• DESCRIPTION OF THE TASK: Quote exactly, and only, the lines of the material below from the line with "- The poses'" through the line with "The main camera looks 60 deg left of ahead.".

• STORED DATA:
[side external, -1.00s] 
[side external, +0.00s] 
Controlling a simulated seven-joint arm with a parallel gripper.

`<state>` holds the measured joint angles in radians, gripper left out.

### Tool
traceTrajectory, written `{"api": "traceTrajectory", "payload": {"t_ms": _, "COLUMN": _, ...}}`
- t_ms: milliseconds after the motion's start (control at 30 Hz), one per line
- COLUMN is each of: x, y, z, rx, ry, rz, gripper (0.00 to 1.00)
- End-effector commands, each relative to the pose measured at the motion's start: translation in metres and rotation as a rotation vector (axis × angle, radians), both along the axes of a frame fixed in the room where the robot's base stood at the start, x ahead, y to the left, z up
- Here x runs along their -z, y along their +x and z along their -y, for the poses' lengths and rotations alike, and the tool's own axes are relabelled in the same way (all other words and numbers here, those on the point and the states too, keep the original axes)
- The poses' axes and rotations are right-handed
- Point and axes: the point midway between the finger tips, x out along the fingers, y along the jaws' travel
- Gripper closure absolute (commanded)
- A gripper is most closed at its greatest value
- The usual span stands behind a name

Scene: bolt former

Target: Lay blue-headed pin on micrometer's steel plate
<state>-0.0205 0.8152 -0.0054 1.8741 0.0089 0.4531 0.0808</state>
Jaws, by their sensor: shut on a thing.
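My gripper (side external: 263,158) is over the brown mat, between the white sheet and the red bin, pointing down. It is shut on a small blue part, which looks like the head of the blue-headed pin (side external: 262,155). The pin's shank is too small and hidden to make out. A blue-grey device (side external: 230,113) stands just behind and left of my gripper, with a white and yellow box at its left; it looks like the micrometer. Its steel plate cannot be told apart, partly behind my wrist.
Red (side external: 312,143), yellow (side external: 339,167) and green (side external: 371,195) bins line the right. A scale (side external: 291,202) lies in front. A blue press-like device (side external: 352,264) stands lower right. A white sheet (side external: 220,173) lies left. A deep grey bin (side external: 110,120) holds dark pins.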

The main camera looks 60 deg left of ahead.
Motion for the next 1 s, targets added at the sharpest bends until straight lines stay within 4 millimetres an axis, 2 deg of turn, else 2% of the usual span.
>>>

• SOLUTION TO THIS EXERCISE:
- The poses' axes and rotations are right-handed
- Point and axes: the point midway between the finger tips, x out along the fingers, y along the jaws' travel
- Gripper closure absolute (commanded)
- A gripper is most closed at its greatest value
- The usual span stands behind a name

Scene: bolt former

Target: Lay blue-headed pin on micrometer's steel plate
<state>-0.0205 0.8152 -0.0054 1.8741 0.0089 0.4531 0.0808</state>
Jaws, by their sensor: shut on a thing.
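My gripper (side external: 263,158) is over the brown mat, between the white sheet and the red bin, pointing down. It is shut on a small blue part, which looks like the head of the blue-headed pin (side external: 262,155). The pin's shank is too small and hidden to make out. A blue-grey device (side external: 230,113) stands just behind and left of my gripper, with a white and yellow box at its left; it looks like the micrometer. Its steel plate cannot be told apart, partly behind my wrist.
Red (side external: 312,143), yellow (side external: 339,167) and green (side external: 371,195) bins line the right. A scale (side external: 291,202) lies in front. A blue press-like device (side external: 352,264) stands lower right. A white sheet (side external: 220,173) lies left. A deep grey bin (side external: 110,120) holds dark pins.

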The main camera looks 60 deg left of ahead.

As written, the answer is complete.